**Task statement:**
Restate the data below word for word. Skip any images it contains.

Rows about robot tasks:
=-=-=

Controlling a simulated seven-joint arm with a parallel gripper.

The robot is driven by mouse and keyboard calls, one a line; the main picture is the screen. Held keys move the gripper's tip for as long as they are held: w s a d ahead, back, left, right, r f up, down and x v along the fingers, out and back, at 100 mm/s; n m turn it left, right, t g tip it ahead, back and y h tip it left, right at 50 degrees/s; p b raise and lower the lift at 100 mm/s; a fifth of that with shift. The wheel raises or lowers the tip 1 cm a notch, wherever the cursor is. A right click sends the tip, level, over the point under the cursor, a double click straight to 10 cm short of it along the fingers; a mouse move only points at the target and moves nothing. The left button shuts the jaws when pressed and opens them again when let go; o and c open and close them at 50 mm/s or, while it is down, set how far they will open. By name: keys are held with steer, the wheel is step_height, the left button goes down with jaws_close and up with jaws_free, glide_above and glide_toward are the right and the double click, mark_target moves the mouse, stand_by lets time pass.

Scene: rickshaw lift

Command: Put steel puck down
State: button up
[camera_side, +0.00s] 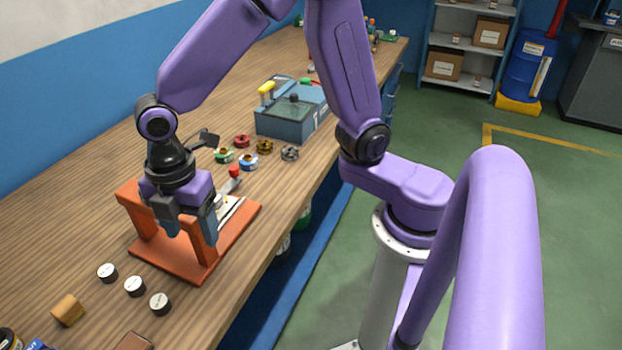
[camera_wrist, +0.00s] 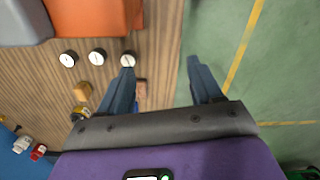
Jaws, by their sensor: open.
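Three small dark pucks with white labelled tops stand in a row on the bench: one puck (camera_side: 107,273), a middle puck (camera_side: 134,287) and a front puck (camera_side: 160,304). I cannot read which is steel. In the wrist view the row shows at the upper left, with the right-hand puck (camera_wrist: 128,60) beside my left fingertip. My gripper (camera_side: 191,228) is open and appears empty. In the side view it overlaps the orange stand (camera_side: 180,265), behind the pucks.
A wooden block (camera_side: 68,310) lies near the pucks. Several coloured spools, including a blue-white one (camera_side: 248,162), and a grey-blue box (camera_side: 291,112) stand behind the stand. The bench (camera_side: 80,225) ends at the right, above the floor.

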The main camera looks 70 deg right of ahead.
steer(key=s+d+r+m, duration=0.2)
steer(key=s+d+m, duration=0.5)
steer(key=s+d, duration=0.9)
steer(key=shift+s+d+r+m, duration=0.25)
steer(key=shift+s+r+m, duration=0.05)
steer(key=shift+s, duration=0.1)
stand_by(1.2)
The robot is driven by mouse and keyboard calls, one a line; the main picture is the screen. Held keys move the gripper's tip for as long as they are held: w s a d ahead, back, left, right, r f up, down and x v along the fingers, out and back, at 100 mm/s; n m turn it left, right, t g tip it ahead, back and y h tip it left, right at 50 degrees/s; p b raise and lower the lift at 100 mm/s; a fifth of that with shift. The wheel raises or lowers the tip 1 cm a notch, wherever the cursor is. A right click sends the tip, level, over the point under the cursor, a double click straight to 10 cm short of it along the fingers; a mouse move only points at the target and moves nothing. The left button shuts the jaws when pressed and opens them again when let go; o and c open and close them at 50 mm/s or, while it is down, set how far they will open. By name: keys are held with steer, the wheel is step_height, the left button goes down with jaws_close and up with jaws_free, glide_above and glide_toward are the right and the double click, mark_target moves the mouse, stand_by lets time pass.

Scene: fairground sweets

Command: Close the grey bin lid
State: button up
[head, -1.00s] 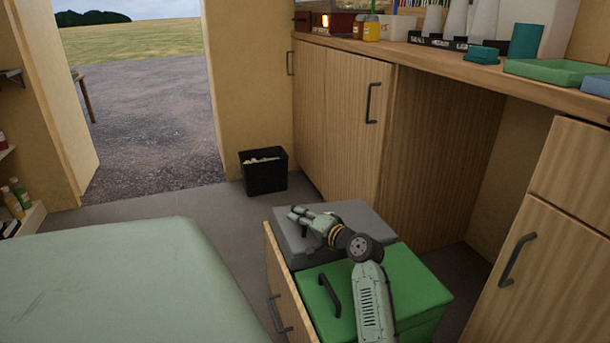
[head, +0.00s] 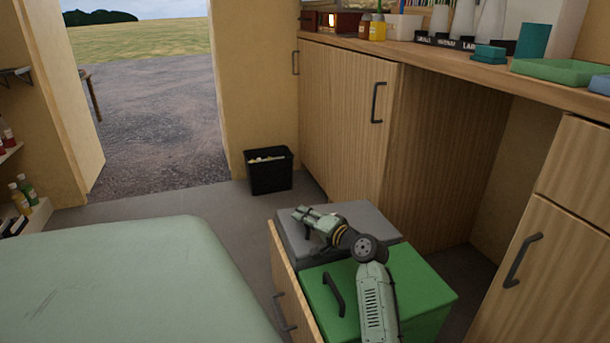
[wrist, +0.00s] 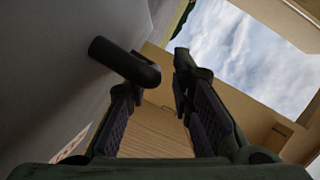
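The grey bin lid (head: 368,214) lies flat and looks shut in the head view, behind the green bin lid (head: 415,283). My gripper (head: 302,213) is over the left part of the grey lid, lying almost level. In the wrist view my gripper (wrist: 158,82) has its two fingers apart with nothing gripped between them. The grey lid (wrist: 50,65) fills the left side there, and its dark handle (wrist: 124,62) stands out beside the left finger, overlapping its tip. I cannot tell whether they touch. My wrist hides part of the lid in the head view.
Both bins sit in a pulled-out wooden drawer (head: 288,290) with a dark front handle. A pale green surface (head: 130,285) is to its left. A black waste basket (head: 268,171) stands behind on the floor. Wooden cupboards (head: 340,115) line the right. Grey floor is free around the basket.

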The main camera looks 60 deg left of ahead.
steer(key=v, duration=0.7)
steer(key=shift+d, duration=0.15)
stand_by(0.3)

=-=-=

**Output below:**
Controlling a simulated seven-joint arm with a parallel gripper.

The robot is driven by mouse and keyboard calls, one a line; the main picture is the screen. Held keys move the gripper's tip for as long as they are held: w s a d ahead, back, left, right, r f up, down and x v along the fingers, out and back, at 100 mm/s; n m turn it left, right, t g tip it ahead, back and y h tip it left, right at 50 degrees/s; p b raise and lower the lift at 100 mm/s; a fifth of that with shift. The wheel raises or lowers the tip 1 cm a notch, wherever the cursor is. A right click sends the tip, level, over the point under the cursor, a double click straight to 10 cm short of it along the fingers; a mouse move only points at the target and moves nothing. The left button shuts the jaws when pressed and opens them again when let go; o and c open and close them at 50 mm/s or, while it is down, set how far they will open. By name: keys are held with steer, the wheel is step_height, the left button goes down with jaws_close and up with jaws_free, glide_above and glide_toward are the right and the double click, mark_target moves the mouse, stand_by lets time pass.

Scene: rickshaw lift

Command: Put steel puck down
State: button up
[camera_side, +0.00s] 
[camera_wrist, +0.00s] 
Jaws, by their sensor: open.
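Three small dark pucks with white labelled tops stand in a row on the bench: one puck (camera_side: 107,273), a middle puck (camera_side: 134,287) and a front puck (camera_side: 160,304). I cannot read which is steel. In the wrist view the row shows at the upper left, with the right-hand puck (camera_wrist: 128,60) beside my left fingertip. My gripper (camera_side: 191,228) is open and appears empty. In the side view it overlaps the orange stand (camera_side: 180,265), behind the pucks.
A wooden block (camera_side: 68,310) lies near the pucks. Several coloured spools, including a blue-white one (camera_side: 248,162), and a grey-blue box (camera_side: 291,112) stand behind the stand. The bench (camera_side: 80,225) ends at the right, above the floor.

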The main camera looks 70 deg right of ahead.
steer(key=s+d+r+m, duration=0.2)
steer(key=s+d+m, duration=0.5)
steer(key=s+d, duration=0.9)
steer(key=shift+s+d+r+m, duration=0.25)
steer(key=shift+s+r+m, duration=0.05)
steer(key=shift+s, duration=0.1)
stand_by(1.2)
The robot is driven by mouse and keyboard calls, one a line; the main picture is the screen. Held keys move the gripper's tip for as long as they are held: w s a d ahead, back, left, right, r f up, down and x v along the fingers, out and back, at 100 mm/s; n m turn it left, right, t g tip it ahead, back and y h tip it left, right at 50 degrees/s; p b raise and lower the lift at 100 mm/s; a fifth of that with shift. The wheel raises or lowers the tip 1 cm a notch, wherever the cursor is. A right click sends the tip, level, over the point under the cursor, a double click straight to 10 cm short of it along the fingers; a mouse move only points at the target and moves nothing. The left button shuts the jaws when pressed and opens them again when let go; o and c open and close them at 50 mm/s or, while it is down, set how far they will open. By name: keys are held with steer, the wheel is step_height, the left button goes down with jaws_close and up with jaws_free, glide_above and glide_toward are the right and the double click, mark_target moves the mouse, stand_by lets time pass.

Scene: fairground sweets

Command: Close the grey bin lid
State: button up
[head, -1.00s] 
[head, +0.00s] 
[wrist, +0.00s] 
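The grey bin lid (head: 368,214) lies flat and looks shut in the head view, behind the green bin lid (head: 415,283). My gripper (head: 302,213) is over the left part of the grey lid, lying almost level. In the wrist view my gripper (wrist: 158,82) has its two fingers apart with nothing gripped between them. The grey lid (wrist: 50,65) fills the left side there, and its dark handle (wrist: 124,62) stands out beside the left finger, overlapping its tip. I cannot tell whether they touch. My wrist hides part of the lid in the head view.
Both bins sit in a pulled-out wooden drawer (head: 288,290) with a dark front handle. A pale green surface (head: 130,285) is to its left. A black waste basket (head: 268,171) stands behind on the floor. Wooden cupboards (head: 340,115) line the right. Grey floor is free around the basket.

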The main camera looks 60 deg left of ahead.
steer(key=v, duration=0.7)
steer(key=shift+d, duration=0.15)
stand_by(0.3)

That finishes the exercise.